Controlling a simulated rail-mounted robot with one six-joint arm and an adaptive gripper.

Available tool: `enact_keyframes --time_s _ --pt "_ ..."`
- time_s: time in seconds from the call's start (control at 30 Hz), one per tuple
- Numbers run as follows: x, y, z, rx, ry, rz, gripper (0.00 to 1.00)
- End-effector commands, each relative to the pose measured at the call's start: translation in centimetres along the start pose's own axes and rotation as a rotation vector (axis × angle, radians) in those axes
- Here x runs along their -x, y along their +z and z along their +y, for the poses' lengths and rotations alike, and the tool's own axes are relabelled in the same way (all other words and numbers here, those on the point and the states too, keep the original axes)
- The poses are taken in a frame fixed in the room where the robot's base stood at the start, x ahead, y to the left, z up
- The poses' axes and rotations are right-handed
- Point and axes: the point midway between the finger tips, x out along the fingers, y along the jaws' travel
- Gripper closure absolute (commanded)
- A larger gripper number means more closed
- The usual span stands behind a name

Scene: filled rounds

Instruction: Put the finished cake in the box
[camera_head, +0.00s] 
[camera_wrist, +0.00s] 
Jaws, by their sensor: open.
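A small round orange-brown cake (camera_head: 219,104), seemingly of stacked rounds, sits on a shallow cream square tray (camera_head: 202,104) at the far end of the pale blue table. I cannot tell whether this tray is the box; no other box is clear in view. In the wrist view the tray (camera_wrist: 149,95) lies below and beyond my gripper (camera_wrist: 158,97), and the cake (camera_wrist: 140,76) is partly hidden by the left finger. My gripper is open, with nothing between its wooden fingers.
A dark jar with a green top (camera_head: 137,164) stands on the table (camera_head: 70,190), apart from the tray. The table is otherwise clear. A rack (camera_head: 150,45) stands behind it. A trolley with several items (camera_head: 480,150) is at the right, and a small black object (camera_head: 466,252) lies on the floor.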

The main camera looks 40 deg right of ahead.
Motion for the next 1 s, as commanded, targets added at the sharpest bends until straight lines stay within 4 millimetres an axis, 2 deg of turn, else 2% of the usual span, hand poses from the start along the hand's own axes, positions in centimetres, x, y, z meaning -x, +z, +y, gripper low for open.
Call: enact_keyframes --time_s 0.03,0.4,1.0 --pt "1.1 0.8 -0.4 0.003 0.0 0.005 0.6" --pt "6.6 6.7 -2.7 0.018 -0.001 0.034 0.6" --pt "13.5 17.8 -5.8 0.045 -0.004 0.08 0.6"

━━━━

Required task: Repeat exactly the lines from the one containing "- End-effector commands, each" through the one containing "[camera_wrist, +0.00s]", both included, and nothing else.

Result of this task:
- End-effector commands, each relative to the pose measured at the call's start: translation in centimetres along the start pose's own axes and rotation as a rotation vector (axis × angle, radians) in those axes
- Here x runs along their -x, y along their +z and z along their +y, for the poses' lengths and rotations alike, and the tool's own axes are relabelled in the same way (all other words and numbers here, those on the point and the states too, keep the original axes)
- The poses are taken in a frame fixed in the room where the robot's base stood at the start, x ahead, y to the left, z up
- The poses' axes and rotations are right-handed
- Point and axes: the point midway between the finger tips, x out along the fingers, y along the jaws' travel
- Gripper closure absolute (commanded)
- A larger gripper number means more closed
- The usual span stands behind a name

Scene: filled rounds

Instruction: Put the finished cake in the box
[camera_head, +0.00s] 
[camera_wrist, +0.00s] 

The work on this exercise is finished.